> YOUR OBJECTIVE
In the listing below, please print the line that contains "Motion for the" and every line that follows it, exactly.

> DATA SHOWN

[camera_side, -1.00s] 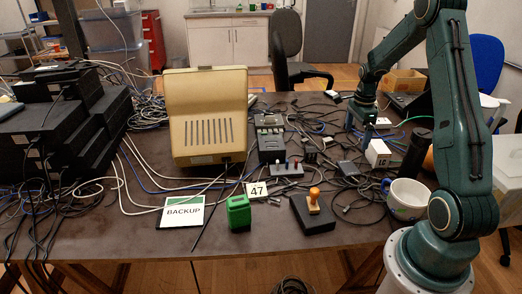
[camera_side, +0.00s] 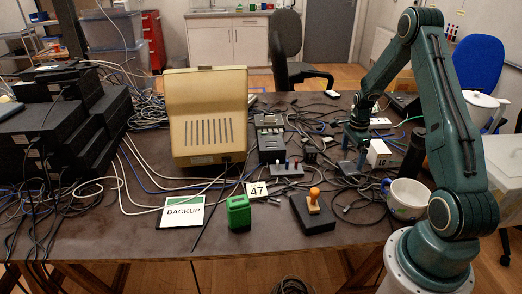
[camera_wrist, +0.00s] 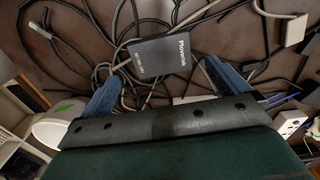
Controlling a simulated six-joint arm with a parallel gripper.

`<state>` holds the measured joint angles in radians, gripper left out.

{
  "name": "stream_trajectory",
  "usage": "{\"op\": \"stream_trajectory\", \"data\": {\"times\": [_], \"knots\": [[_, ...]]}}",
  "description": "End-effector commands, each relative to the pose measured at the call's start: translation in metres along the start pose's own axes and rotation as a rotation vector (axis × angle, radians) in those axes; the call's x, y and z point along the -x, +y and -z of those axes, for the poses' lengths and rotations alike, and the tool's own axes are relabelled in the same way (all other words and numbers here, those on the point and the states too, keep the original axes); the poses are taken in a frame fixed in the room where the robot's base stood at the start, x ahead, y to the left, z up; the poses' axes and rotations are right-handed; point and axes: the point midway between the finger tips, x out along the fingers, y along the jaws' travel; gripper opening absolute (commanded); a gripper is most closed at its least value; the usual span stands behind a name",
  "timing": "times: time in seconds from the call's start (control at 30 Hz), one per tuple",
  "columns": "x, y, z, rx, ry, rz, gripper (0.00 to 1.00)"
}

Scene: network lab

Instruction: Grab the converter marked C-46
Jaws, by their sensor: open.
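No marking C-46 can be read in either view. A small black box (camera_wrist: 160,57) with white print lies among cables just beyond my fingertips in the wrist view; its small text is too blurred to read surely. A small dark box (camera_side: 347,169), perhaps the same one, lies below my gripper in the side view. My gripper (camera_side: 354,153) is low over the right part of the table, pointing down. In the wrist view its blue fingers (camera_wrist: 164,86) are apart, with nothing held between them.
A white box marked LC (camera_side: 379,153) stands close to the right of my gripper. A mug (camera_side: 406,199) stands nearer the front. Loose cables (camera_side: 352,205) cover much of this area.

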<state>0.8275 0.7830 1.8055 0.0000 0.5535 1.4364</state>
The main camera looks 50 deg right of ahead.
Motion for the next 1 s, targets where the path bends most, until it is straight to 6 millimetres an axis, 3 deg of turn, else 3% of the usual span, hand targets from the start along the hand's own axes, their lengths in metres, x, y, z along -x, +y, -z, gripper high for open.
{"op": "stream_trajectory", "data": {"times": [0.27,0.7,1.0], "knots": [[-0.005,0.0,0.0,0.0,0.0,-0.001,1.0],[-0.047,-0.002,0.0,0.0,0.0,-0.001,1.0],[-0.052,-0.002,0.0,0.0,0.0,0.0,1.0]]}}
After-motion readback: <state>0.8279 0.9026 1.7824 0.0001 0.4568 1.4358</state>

> TASK RESULT
Motion for the next 1 s, targets where the path bends most, until it is straight to 6 millimetres an axis, 3 deg of turn, else 3% of the usual span, hand targets from the start along the hand's own axes, their lengths in metres, x, y, z along -x, +y, -z, gripper high for open.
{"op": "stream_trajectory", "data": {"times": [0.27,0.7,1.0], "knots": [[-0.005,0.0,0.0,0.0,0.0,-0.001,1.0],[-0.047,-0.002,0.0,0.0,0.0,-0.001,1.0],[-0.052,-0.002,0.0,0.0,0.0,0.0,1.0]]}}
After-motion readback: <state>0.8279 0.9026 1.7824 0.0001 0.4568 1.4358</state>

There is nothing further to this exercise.